— Start of DATASET EXCERPTS —

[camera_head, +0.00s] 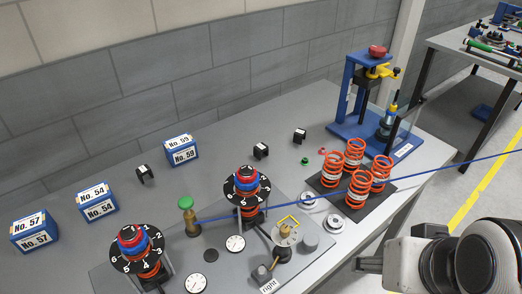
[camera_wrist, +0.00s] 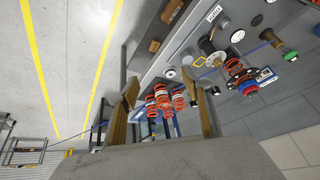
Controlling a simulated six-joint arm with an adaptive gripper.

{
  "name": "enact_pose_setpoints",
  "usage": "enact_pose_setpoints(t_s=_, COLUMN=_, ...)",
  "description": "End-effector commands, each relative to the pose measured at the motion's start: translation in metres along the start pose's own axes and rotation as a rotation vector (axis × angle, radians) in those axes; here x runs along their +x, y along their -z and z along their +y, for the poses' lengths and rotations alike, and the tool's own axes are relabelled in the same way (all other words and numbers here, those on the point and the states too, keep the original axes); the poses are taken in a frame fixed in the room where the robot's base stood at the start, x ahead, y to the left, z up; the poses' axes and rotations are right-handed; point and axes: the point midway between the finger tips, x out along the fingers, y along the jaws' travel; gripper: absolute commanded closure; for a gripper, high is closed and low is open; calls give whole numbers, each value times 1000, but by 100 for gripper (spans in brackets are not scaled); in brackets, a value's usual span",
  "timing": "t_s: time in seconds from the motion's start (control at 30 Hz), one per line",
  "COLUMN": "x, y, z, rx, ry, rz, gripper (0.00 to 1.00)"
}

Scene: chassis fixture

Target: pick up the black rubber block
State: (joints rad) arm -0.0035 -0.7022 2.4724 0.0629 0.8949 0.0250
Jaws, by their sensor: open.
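Three small black blocks, each with some white on it, stand apart on the grey bench in the head view: one at the left (camera_head: 145,174), one at the middle (camera_head: 261,151) and one further right (camera_head: 299,135). I cannot tell which is the rubber block. My gripper (camera_wrist: 165,90) is open and empty in the wrist view, its two tan fingers wide apart. In the head view my arm is at the lower right, beyond the bench's front edge and well away from the blocks. The blocks are too small to make out in the wrist view.
Orange springs (camera_head: 358,188) stand on a black mat right of the blocks, with a blue press (camera_head: 350,90) behind. Dial-topped spring assemblies (camera_head: 246,186) and a green-topped brass post (camera_head: 187,212) stand in front. Blue numbered boxes (camera_head: 98,204) are at left. A blue line crosses the bench.

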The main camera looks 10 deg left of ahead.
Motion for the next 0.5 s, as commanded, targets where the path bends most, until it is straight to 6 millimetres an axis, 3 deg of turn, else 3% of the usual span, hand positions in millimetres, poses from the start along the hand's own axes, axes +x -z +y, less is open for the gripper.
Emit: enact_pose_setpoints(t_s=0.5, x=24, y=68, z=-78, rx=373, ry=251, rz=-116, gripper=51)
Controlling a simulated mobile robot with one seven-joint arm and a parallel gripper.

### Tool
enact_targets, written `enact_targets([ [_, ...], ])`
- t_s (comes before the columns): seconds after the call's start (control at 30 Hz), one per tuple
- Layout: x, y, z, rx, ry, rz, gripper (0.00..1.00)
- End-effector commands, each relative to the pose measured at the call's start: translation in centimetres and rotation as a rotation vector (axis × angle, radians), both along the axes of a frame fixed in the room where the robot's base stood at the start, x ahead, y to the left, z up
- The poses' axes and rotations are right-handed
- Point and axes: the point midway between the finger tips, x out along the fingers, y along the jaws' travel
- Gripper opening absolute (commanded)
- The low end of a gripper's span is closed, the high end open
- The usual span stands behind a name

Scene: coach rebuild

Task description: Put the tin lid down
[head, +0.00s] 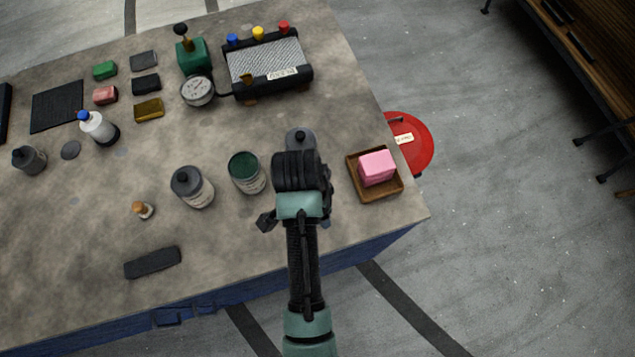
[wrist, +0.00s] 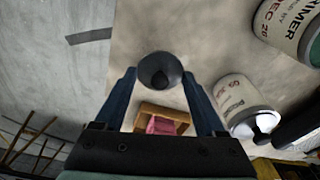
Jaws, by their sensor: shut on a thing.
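The tin lid (head: 300,139) is a round grey disc with a dark knob. In the head view it shows just beyond my gripper (head: 299,154), above the table between the open tin and the wooden tray. In the wrist view the lid (wrist: 160,70) is held between the two blue fingertips of my gripper (wrist: 159,78). The open tin (head: 247,173), green inside, stands left of my gripper. My wrist hides the fingers in the head view. I cannot tell the lid's exact height above the table.
A wooden tray (head: 391,190) with a pink block (head: 377,167) is right of my gripper, near the table's corner. A lidded tin (head: 193,188) and a small orange-topped item (head: 143,210) stand to the left. A gauge (head: 198,91) is farther back. Bare tabletop lies behind the lid.

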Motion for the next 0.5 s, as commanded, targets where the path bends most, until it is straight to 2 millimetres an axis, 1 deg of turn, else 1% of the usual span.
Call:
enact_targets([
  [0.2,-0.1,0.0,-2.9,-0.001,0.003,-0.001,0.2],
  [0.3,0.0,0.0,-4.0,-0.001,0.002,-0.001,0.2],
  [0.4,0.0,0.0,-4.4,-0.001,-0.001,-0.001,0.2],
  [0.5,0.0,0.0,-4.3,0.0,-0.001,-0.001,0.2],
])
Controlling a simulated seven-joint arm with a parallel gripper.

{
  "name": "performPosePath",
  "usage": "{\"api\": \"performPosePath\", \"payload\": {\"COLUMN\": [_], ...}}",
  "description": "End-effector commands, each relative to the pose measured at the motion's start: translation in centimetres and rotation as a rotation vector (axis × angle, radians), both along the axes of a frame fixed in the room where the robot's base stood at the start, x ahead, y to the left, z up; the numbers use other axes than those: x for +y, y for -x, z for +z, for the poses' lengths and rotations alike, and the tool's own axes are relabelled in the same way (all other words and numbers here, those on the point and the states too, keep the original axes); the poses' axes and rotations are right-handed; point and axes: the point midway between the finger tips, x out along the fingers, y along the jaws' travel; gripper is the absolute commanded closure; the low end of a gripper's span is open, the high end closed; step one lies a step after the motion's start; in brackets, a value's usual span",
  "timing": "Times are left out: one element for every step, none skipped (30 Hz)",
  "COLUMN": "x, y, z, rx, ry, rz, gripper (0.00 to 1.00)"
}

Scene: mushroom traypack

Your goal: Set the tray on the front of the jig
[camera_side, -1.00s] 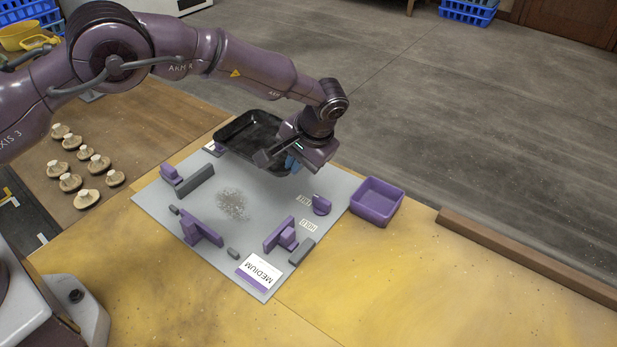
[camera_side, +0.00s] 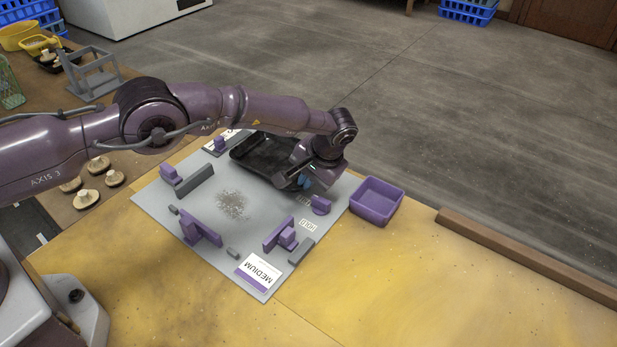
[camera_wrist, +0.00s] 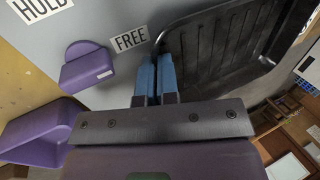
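The black tray (camera_side: 262,152) is at the far side of the grey jig board (camera_side: 150,192), at the upper edge of its purple and grey stops. My gripper (camera_side: 303,183) is at the tray's right end, with its blue fingertips low by the board. In the wrist view the blue fingers (camera_wrist: 156,78) are close together, with the rim of the tray (camera_wrist: 225,45) running into them; they look shut on it. The tray looks roughly level and low. Whether its underside touches the board cannot be told. My wrist hides its near right end.
A purple bin (camera_side: 376,202) stands off the board's right edge. More purple blocks (camera_side: 201,234) and a MEDIUM card (camera_side: 258,273) are nearer. Mushrooms (camera_side: 115,178) lie at left.

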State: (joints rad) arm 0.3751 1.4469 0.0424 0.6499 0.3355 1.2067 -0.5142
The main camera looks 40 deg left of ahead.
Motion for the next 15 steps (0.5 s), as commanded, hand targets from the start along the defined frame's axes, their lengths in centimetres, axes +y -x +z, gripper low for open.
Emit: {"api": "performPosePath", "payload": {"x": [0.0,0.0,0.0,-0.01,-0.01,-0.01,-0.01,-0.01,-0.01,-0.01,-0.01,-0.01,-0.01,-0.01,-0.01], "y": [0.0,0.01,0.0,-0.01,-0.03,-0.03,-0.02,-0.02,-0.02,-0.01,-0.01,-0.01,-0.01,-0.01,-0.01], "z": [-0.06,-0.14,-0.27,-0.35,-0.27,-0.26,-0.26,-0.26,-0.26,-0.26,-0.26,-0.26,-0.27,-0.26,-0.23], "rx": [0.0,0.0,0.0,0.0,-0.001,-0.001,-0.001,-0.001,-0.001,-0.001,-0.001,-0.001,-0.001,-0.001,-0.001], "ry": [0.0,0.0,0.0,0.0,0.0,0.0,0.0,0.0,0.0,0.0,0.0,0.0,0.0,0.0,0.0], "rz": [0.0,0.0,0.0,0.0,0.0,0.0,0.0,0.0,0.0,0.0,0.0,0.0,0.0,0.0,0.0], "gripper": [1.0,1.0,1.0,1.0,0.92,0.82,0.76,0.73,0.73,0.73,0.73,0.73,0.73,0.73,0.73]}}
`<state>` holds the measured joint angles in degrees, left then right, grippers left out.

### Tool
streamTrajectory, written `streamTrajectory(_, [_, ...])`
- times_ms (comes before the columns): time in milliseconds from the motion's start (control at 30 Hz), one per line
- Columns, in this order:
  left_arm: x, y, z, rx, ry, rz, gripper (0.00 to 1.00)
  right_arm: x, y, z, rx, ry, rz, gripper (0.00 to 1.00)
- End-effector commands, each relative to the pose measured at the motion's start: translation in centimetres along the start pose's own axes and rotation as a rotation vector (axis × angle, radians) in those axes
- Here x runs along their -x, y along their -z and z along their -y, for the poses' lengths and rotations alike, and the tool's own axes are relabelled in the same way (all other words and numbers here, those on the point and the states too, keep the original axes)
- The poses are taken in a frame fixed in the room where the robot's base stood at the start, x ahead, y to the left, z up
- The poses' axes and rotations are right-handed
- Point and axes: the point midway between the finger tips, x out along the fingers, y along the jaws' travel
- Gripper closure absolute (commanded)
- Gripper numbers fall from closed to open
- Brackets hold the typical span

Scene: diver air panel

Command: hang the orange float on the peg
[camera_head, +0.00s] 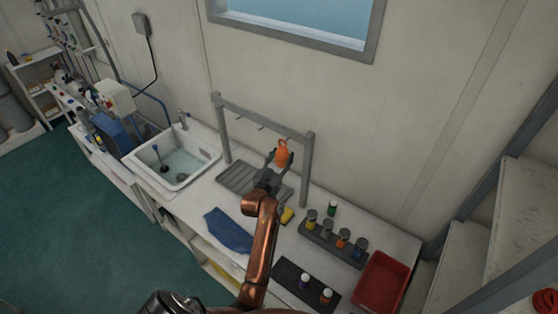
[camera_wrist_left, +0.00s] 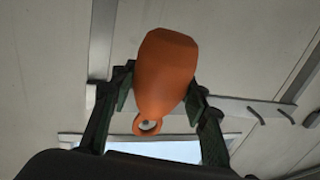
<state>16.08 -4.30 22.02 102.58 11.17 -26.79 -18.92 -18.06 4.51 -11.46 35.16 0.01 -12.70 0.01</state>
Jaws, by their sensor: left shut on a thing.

— End of DATASET EXCERPTS —

◆ PROBLEM REQUIREMENTS ◆
In the listing above, find the line containing "- t_s (comes" and the line containing "- Layout: x, y, z, rx, ry, rz, gripper", then repeat those two lines and everything between them exactly.

◆ ANSWER FOR THIS EXERCISE ◆
- t_s (comes before the columns): seconds after the call's start (control at 30 Hz), one per tuple
- Layout: x, y, z, rx, ry, rz, gripper (0.00..1.00)

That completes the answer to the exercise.